На следующее утро Олеша на баню не является. Зорин идет к нему сам и узнает, что от Олеши требуют идти в лес - рубить ветошный корм (это результат козней Козонкова: он ведь и про работу магазина каждую неделю жалобу строчит). Только после обеда Зорин приходит ремонтировать баню и снова начинает рассказывать. На этот раз про то, как Козонков захотел жениться, да невестин отец отказал ему: на Авинеровых розвальнях завертки веревочные, так на первой же горушке, глядишь, завертка-то и лопнет...

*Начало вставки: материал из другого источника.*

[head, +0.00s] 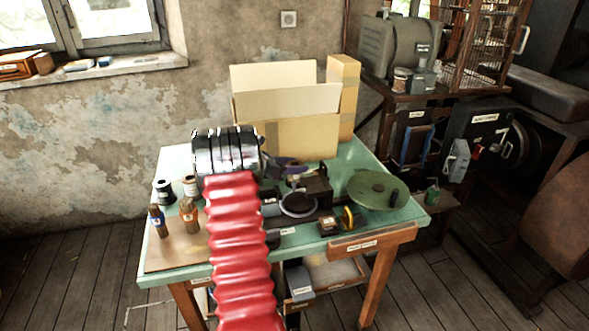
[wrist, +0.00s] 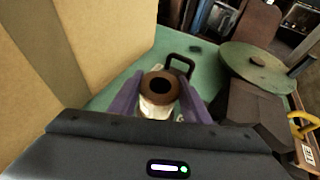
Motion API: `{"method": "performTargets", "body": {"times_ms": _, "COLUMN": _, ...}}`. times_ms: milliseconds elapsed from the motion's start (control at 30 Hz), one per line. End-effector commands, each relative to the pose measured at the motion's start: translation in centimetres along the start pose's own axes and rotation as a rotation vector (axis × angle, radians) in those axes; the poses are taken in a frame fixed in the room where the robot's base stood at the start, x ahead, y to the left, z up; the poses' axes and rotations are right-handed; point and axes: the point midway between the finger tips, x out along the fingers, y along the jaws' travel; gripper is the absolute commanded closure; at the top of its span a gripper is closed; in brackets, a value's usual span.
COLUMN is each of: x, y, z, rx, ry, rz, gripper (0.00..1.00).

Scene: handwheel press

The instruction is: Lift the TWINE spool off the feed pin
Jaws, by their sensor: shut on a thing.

Потом Олеша рассказывает про свою любовь. У Таньки, Федуленковой дочки, коса густая была, ниже пояса. уши белые. А глаза - даже и не глаза, а два омутка, то синие, то черные. Ну, а Олеша робок был. И как-то в Успеньев день после праздника мужики напились, а парни спали на повети неподалеку от девок. Винька тогда пьяным прикинулся, а Олеша стал проситься под полог, где собирались спать Олешина двоюродная да Танька. Тут двоюродная-то и шмыгнула в избу: самовар, дескать, забыла закрыть. И назад не вышла - догадливая она была. А Олеша, весь от страха дрожа, - к Таньке, да та стала уговаривать его уйти... Олеша сдуру и пошел на улицу. Проплясался, а когда уже под утро зашел на поветь, услышал, как Винька под пологом его Таньку жамкает. И как целуются. А двоюродная, обсмеяв Олешу, сказала, что Танька велела его найти, да только где сыскать-то? Будто век не плясывал.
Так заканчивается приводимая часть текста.